> _Data provided_:
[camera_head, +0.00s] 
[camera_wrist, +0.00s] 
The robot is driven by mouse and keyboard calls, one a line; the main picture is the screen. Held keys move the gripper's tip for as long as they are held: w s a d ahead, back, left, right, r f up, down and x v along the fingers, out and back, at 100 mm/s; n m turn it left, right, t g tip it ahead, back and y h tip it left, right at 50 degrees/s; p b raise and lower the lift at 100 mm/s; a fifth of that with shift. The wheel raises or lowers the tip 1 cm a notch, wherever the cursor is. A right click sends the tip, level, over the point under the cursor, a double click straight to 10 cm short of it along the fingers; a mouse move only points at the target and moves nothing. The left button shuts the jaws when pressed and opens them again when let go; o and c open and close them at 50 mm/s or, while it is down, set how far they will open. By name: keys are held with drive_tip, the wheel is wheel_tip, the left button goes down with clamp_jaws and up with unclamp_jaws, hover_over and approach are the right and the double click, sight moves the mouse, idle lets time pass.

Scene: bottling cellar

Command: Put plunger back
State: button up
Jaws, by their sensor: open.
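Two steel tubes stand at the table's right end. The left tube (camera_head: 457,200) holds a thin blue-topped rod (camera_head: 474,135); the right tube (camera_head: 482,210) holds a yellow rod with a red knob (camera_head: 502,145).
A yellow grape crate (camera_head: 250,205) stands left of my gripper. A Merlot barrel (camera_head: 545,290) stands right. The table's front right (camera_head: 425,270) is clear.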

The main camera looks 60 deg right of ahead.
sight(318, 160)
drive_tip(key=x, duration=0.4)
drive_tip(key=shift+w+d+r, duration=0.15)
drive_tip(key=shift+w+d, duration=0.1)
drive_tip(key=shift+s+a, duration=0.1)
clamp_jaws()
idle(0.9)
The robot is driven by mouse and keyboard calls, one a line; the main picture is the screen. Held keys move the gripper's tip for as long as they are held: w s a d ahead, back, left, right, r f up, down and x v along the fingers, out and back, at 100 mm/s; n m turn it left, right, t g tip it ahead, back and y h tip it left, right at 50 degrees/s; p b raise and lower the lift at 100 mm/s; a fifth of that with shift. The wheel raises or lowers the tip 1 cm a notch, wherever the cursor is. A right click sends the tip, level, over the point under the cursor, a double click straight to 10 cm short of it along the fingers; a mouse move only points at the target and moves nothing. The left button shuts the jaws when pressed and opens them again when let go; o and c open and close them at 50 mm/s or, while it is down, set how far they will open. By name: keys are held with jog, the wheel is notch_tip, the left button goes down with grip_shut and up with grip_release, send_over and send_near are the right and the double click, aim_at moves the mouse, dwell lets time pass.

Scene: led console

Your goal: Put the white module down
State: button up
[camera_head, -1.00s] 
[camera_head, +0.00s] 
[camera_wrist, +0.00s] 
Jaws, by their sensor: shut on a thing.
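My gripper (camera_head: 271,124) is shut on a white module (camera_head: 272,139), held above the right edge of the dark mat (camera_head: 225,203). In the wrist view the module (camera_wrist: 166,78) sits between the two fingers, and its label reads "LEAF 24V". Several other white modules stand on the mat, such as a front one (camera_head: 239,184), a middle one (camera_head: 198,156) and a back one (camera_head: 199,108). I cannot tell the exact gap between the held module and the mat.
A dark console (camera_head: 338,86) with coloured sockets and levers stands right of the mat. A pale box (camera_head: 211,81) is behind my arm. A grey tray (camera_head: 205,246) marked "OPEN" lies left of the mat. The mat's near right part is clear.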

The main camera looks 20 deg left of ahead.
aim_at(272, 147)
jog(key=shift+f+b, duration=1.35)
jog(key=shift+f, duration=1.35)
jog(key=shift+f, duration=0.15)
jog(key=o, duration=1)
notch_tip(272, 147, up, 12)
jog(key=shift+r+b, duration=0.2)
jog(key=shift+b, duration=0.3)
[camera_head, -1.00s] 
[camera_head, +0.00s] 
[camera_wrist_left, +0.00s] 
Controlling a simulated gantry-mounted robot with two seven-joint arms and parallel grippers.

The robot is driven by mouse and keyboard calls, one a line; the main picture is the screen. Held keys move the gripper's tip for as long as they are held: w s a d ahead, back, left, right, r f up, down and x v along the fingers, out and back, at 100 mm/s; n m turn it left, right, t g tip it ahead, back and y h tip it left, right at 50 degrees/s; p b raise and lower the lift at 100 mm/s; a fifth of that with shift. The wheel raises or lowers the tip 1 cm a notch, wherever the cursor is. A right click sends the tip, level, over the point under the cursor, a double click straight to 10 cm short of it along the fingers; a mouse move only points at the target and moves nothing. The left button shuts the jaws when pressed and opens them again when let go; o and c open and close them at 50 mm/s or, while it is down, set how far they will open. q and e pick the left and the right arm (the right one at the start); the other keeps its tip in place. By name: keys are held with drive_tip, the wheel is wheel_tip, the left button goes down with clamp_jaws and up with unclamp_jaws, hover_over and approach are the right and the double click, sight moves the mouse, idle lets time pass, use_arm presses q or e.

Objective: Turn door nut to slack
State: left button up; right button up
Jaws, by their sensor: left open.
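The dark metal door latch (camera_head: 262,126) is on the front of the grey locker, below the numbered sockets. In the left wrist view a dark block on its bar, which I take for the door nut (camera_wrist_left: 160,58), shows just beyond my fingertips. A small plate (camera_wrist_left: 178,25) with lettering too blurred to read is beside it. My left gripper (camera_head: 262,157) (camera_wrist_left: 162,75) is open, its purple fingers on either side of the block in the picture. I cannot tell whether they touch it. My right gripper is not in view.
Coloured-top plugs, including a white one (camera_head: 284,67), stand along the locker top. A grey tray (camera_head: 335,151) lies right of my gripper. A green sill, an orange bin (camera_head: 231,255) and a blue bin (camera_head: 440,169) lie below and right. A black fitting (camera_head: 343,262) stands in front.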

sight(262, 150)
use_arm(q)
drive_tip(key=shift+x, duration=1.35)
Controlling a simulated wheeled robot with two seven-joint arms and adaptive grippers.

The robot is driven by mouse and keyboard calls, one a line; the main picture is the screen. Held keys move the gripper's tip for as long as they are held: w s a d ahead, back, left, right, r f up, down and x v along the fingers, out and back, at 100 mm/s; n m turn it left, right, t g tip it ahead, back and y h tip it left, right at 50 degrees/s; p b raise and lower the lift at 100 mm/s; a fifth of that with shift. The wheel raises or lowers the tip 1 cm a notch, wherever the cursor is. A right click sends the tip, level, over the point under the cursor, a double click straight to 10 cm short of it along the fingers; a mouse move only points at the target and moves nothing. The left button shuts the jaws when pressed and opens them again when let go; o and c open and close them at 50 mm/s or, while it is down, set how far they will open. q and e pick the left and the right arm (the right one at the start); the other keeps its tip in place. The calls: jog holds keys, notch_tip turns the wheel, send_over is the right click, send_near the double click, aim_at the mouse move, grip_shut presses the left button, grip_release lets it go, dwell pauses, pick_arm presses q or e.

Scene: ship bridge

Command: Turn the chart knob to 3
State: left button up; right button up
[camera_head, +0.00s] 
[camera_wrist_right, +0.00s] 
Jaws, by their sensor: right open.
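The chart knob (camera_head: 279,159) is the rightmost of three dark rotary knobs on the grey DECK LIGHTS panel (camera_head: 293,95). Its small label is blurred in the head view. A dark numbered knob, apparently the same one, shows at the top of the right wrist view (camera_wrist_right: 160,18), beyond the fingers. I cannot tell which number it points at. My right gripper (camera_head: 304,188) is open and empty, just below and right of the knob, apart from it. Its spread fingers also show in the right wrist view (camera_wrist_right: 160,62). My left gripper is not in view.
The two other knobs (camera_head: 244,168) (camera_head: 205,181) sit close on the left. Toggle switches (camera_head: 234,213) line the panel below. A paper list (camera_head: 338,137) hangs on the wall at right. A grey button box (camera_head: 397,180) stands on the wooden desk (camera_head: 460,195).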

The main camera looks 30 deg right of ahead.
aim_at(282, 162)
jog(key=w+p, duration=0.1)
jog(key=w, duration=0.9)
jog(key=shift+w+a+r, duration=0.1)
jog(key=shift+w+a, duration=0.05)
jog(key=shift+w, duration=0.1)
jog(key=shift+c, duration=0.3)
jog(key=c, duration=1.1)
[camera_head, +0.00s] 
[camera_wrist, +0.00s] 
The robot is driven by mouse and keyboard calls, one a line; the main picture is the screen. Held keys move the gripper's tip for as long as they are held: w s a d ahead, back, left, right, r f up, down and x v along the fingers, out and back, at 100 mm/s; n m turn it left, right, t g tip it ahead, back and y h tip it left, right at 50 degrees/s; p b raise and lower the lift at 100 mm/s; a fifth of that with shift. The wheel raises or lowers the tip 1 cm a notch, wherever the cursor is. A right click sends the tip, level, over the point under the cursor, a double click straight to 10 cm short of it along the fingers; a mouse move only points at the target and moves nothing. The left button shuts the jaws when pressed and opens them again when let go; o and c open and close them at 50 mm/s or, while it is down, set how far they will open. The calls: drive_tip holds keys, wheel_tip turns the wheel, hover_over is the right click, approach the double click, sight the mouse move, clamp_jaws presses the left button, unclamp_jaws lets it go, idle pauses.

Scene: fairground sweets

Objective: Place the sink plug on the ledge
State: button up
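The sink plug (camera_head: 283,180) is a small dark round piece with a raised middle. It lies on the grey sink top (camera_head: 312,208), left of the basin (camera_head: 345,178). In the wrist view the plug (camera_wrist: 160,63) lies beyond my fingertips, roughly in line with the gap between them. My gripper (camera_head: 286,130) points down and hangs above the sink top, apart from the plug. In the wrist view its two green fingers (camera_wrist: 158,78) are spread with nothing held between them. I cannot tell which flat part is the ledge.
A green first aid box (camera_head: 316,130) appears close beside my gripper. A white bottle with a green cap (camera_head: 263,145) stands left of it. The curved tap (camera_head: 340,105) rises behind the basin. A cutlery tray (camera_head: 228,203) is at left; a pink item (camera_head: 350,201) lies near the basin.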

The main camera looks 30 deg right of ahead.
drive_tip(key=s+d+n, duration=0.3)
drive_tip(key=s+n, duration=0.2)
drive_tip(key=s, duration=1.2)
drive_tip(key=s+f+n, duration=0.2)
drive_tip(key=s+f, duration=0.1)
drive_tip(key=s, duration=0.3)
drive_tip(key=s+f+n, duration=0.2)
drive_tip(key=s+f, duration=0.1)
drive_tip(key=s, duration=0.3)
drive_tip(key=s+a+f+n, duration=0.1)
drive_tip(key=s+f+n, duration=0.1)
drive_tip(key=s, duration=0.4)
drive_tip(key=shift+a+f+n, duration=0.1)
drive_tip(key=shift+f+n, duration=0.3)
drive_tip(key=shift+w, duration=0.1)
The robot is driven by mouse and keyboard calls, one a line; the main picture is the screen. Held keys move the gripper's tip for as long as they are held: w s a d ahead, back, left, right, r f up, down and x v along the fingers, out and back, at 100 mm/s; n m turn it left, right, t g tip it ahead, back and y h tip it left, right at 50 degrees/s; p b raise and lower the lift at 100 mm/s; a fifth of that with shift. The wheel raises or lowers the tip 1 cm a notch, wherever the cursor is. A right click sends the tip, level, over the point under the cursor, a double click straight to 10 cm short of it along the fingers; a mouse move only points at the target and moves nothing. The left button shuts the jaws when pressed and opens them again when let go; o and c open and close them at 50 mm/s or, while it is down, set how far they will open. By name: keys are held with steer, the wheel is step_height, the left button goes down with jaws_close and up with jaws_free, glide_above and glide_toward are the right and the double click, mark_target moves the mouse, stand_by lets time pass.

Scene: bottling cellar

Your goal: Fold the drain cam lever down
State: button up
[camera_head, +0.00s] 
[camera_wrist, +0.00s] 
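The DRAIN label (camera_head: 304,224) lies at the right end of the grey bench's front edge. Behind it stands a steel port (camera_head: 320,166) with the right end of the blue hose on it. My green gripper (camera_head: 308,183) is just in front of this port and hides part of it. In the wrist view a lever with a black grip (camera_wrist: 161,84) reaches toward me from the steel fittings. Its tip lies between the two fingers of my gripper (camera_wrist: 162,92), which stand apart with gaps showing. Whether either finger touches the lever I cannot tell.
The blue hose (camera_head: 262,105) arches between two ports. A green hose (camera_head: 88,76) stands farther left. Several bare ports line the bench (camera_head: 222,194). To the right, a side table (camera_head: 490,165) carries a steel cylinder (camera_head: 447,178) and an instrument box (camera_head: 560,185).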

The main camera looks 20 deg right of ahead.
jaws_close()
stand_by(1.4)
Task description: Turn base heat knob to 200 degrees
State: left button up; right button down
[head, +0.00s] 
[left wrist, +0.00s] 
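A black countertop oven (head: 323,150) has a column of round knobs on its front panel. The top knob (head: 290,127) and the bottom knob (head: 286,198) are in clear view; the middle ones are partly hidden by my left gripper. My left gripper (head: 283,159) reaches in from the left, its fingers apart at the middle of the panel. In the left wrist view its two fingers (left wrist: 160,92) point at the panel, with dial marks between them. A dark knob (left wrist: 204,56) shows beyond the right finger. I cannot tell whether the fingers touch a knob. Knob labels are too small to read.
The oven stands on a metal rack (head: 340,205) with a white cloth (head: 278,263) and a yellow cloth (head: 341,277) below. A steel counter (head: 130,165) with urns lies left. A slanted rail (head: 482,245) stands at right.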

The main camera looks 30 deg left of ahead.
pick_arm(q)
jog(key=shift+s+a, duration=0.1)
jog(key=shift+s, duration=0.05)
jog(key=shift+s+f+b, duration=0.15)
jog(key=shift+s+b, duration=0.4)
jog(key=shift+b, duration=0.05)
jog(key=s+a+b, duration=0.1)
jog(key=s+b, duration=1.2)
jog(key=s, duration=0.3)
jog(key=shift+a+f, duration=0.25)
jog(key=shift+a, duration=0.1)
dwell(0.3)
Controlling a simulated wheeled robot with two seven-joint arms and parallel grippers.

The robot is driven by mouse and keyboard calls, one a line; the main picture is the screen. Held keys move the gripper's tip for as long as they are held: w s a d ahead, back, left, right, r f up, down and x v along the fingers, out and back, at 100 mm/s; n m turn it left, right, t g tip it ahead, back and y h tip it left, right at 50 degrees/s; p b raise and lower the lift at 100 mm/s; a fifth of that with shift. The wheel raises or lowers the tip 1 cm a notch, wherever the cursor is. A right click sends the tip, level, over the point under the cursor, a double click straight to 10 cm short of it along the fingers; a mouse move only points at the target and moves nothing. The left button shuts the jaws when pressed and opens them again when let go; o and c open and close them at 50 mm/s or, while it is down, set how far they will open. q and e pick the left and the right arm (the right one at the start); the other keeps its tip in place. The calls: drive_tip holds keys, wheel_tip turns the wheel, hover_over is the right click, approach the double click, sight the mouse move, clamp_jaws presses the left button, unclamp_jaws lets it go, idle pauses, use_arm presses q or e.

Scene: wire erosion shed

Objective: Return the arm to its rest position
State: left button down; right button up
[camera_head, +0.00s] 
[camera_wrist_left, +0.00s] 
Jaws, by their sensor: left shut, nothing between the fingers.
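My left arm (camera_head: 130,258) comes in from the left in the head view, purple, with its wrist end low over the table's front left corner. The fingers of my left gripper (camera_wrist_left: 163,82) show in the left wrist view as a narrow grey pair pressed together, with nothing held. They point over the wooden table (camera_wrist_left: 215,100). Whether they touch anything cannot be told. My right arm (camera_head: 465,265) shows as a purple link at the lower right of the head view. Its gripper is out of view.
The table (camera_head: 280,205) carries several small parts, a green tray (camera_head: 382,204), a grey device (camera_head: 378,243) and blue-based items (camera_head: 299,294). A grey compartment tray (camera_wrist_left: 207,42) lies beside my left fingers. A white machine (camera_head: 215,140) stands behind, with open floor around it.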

> _The request_:
Report how many lines in the records above contain the word "Objective", giving only the number.

> _Solution below_:
3